My mom had arrived home and relayed this to me as she leaned back into our couch, shaking her head and looking out the window. As the daughter of world-traveling journalist parents and a person who is open to the world, sealed to her soul is an unwavering devotion to love and respect. We are proud of our county for its pursuit of a unified, diversified space; but there is a difference, she said, between tolerance and appreciation. To tolerate is to put up with, to be civil. It carries no weight whatsoever. The goal in a shared environment where everyone is of a different background should be to appreciate—to attempt to understand, to respect where others come from and what they have to offer. I said she was right and she made a good point. She said that was why she had raised her hand and said all of this during the training session that day.

"Tolerance," "appreciation," and "respect," are just words, yes. But words are powerful and nuanced. Writers spend hours sculpting on pages to find words with exactly the right weight and color. Battles ensue over the repossession of age-old labels because labels are heavy and shackling, and do not easily shed their history. The argument in favor of such renovation is that our language is not static—it merely has the illusion of absolution, because all of it ultimately springs from the human mind and human idiosyncrasy. But perhaps that makes our responsibility to distinguish between and understand the nuances of our language even greater, because even as language finds its own way, we are charged with the hefty task of understanding the myriad implications of a single word.

One tolerates a child kicking the back of one's seat on a plane out of solidarity with the preoccupied mother of three. One tolerates the loud phone conversation of another person within a confined, shared space because there is no other space to share. One tolerates a pesky guest indulging in more than their fair share of available refreshments. One tolerates annoyances. To tolerate is to permit and endure. Yes, there is a tributary definition involving respect of others' beliefs, but accompanied by the weight of connotation, tolerance is resigning oneself, accepting that which cannot be changed. Tolerance is without sight and without a desire to see.

Appreciation is intimate and deep, and requires understanding, insight, empathy, and the sharing of oneself, because it intimates a desire to know someone. One appreciates a mother's struggles. One appreciates the need for connection and the form this need takes. One appreciates the glorious randomness of another being and the opportunity to see it. To appreciate is to be fully aware of and to realize; to be thankful and show gratitude; it is to admire and to value. True appreciation is a form of true love, because in truly appreciating, we cannot help but become enthralled by the nuances of another. We are taken, moved, and changed by our understanding.

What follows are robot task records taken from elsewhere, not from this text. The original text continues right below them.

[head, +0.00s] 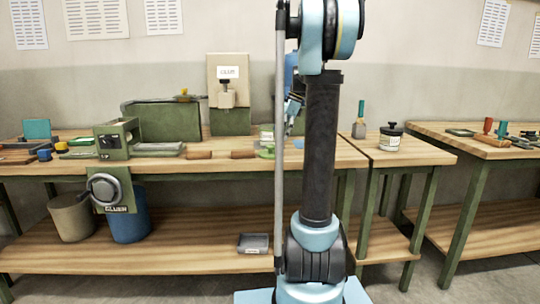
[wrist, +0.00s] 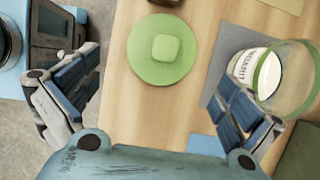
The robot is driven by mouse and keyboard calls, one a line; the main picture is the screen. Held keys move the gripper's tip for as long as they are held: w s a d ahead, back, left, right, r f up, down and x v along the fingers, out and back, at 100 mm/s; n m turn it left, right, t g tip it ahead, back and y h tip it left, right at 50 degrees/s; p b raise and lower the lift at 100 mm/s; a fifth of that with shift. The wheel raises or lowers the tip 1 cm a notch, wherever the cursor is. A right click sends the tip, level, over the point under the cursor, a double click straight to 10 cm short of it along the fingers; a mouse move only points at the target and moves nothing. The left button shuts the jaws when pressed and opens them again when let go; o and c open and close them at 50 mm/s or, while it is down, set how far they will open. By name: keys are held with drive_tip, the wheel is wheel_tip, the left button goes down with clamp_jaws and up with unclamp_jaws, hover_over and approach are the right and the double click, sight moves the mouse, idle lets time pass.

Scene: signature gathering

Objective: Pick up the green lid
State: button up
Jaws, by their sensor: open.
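The green lid (wrist: 163,65), a flat round disc with a raised rounded-square knob (wrist: 166,47), lies on the wooden tabletop at the upper middle of the wrist view. In the head view the lid (head: 265,153) shows small on the long bench, partly hidden by my arm's thin pole. My gripper (wrist: 160,88) is open and empty, its blue-padded fingers spread wide. The lid lies between and beyond the fingertips in the wrist view, apart from both. In the head view my gripper (head: 292,108) is above the bench near the lid, mostly hidden behind my arm.
In the wrist view, a labelled glass jar (wrist: 285,78) with a green rim is on a grey mat (wrist: 231,47), close to the right finger. The bench (head: 330,152) also holds a green vise-like machine (head: 115,140) at left. A black-lidded jar (head: 391,143) stands at right.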

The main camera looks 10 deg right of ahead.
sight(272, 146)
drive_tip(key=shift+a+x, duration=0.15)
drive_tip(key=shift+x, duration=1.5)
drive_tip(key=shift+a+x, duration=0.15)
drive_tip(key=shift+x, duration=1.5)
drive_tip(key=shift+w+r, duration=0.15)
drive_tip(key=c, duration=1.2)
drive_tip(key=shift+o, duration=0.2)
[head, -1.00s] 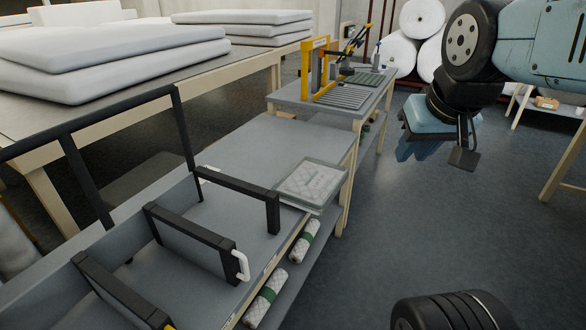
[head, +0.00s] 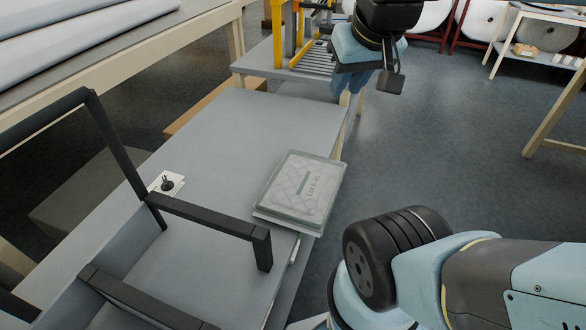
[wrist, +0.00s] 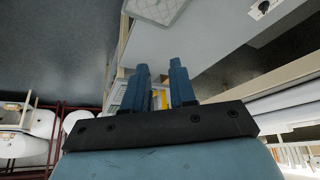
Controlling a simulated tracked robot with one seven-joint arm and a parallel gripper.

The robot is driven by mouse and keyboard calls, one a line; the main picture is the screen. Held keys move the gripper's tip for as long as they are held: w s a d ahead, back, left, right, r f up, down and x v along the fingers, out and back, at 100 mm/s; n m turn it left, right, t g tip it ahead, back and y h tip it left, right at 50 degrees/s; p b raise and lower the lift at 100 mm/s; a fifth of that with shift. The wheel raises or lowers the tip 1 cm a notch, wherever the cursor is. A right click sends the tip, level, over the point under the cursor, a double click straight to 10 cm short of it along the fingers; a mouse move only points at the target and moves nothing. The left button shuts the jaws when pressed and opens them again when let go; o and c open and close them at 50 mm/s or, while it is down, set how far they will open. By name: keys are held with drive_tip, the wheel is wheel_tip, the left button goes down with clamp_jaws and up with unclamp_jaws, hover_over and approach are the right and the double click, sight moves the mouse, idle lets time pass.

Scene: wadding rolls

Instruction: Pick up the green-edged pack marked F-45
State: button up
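The pack (head: 300,188) is a flat, clear-wrapped quilted pad with a greenish edge. Its lettering is small and seems to read F-45. It lies flat near the right edge of the grey table (head: 215,150), its near side at the table's edge. A quilted pad corner that looks like the same pack (wrist: 155,8) shows at the top of the wrist view. My gripper (head: 358,88) hangs beyond the pack, up and to the right of it in the head view, and does not touch it. In the wrist view its two blue fingers (wrist: 160,75) are apart with nothing between them.
Black-framed dividers (head: 205,215) stand left of and nearer than the pack. A small black knob on a white plate (head: 167,184) sits on the table. A yellow-framed device (head: 280,35) stands on the bench behind. The floor (head: 440,140) to the right is open.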

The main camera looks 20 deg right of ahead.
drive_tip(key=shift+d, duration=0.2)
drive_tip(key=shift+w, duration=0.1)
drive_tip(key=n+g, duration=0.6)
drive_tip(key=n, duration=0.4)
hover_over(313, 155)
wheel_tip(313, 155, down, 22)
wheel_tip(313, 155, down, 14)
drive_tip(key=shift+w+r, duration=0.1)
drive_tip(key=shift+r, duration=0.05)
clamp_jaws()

Our goal as a people can not be so mere as to tolerate one another. We can aspire to more. There is a need for appreciation on a global scale, not just removed civility, truce, agreement to disagree, or resigned permission. There is a need for warmth. We are a people rich with diversity and uniqueness that is too often mistaken for a blockade and an annoyance when it is in truth a strength and a prize. There is a need for the unique love that forms with even an inkling of understanding and respect, seeds that bear the most limitless of fruits, because to merely tolerate is to dismiss the gravity of others as well as what in oneself yearns to grow from these denied connections. This is a natural, human truth, and one my mom, her brother, and their parents, have known their entire lives.